Nonlinear vibration control of functionally graded plate with piezoelectric layers in thermal environment

Abstract

In this paper, large amplitude vibration control of functionally graded material (FGM) plates under thermal gradient and transverse mechanical loads using integrated piezoelectric sensor/actuator layers is investigated. In this regard, finite element formulation based on higher order shear deformation plate theory is developed. The von Karman nonlinear strain-displacement relationship is used to account for the large deflection of the plate. The material properties of FGM are assumed to be temperature-dependent and graded in the thickness direction according to a simple power law distribution in terms of the volume fractions of the constituents.
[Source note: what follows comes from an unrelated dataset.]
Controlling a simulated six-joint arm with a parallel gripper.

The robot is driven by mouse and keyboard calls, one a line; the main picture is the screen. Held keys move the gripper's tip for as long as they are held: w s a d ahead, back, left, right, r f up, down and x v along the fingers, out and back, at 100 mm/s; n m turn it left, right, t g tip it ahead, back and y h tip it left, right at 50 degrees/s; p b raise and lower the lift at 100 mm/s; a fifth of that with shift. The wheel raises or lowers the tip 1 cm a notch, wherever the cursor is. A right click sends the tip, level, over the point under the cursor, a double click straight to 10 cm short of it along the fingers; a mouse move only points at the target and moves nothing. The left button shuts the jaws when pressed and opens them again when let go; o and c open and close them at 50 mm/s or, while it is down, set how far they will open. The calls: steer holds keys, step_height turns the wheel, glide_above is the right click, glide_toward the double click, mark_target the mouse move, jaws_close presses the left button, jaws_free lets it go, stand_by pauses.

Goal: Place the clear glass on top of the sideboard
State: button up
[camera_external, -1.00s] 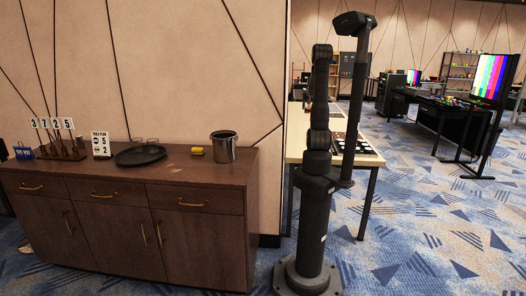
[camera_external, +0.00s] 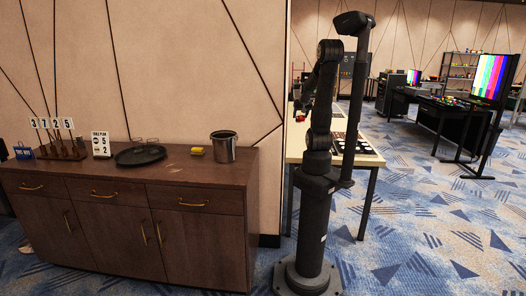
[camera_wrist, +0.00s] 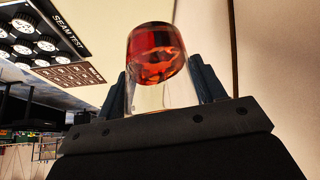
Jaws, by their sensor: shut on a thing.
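My gripper (camera_wrist: 163,82) is shut on the clear glass (camera_wrist: 146,98), with one dark finger on each side of it. The glass has see-through walls, and its far end looks red-orange; I cannot tell whether that is liquid or tint. In the external view the wooden sideboard (camera_external: 110,232) stands at the left against the wall. The glass cannot be made out in that view.
On the sideboard stand a metal pot (camera_external: 223,148), a yellow block (camera_external: 197,151), a dark round tray (camera_external: 135,159), a white sign (camera_external: 100,145) and a number-card stand (camera_external: 62,152). Bare top shows along its front. The pale table (camera_external: 295,150) is behind my arm.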

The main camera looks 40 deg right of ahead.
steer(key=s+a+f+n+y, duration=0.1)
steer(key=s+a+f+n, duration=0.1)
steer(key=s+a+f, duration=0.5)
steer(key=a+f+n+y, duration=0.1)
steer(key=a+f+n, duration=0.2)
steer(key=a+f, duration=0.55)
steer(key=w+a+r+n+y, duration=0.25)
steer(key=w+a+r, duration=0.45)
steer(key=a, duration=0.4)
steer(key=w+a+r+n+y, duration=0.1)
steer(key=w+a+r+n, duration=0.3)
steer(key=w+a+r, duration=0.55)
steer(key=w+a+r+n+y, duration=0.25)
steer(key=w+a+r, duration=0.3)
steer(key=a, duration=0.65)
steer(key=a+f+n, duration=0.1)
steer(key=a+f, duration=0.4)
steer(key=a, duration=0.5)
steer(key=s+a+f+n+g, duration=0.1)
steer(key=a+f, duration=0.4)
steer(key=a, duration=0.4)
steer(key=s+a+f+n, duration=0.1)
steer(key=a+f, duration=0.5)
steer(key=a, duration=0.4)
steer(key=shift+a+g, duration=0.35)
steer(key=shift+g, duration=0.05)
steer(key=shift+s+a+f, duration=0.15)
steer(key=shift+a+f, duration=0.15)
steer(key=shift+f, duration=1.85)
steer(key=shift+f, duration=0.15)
The temperature field is assumed to be constant in the plane and varied only in the thickness direction of the plate. In order to control the large amplitude vibration of the plate, two control algorithms are employed: classical displacement-velocity feedback control and robust H2 control. Also, the uncertainty which arises from external disturbances (low-frequency sine-wave sensor noise and high-frequency Gaussian white sensor noise) is considered. Active control of both the static deflection due to thermal gradient and dynamic oscillation is studied. Numerical results are presented to investigate the effectiveness of the mentioned control algorithms to control nonlinear vibration and thermally induced deflection of the FGM plate. Also, robustness of the controllers in the face of sensor noise is investigated. Effects of the design parameters on performance of each controller are studied and finally, the two control methods are compared.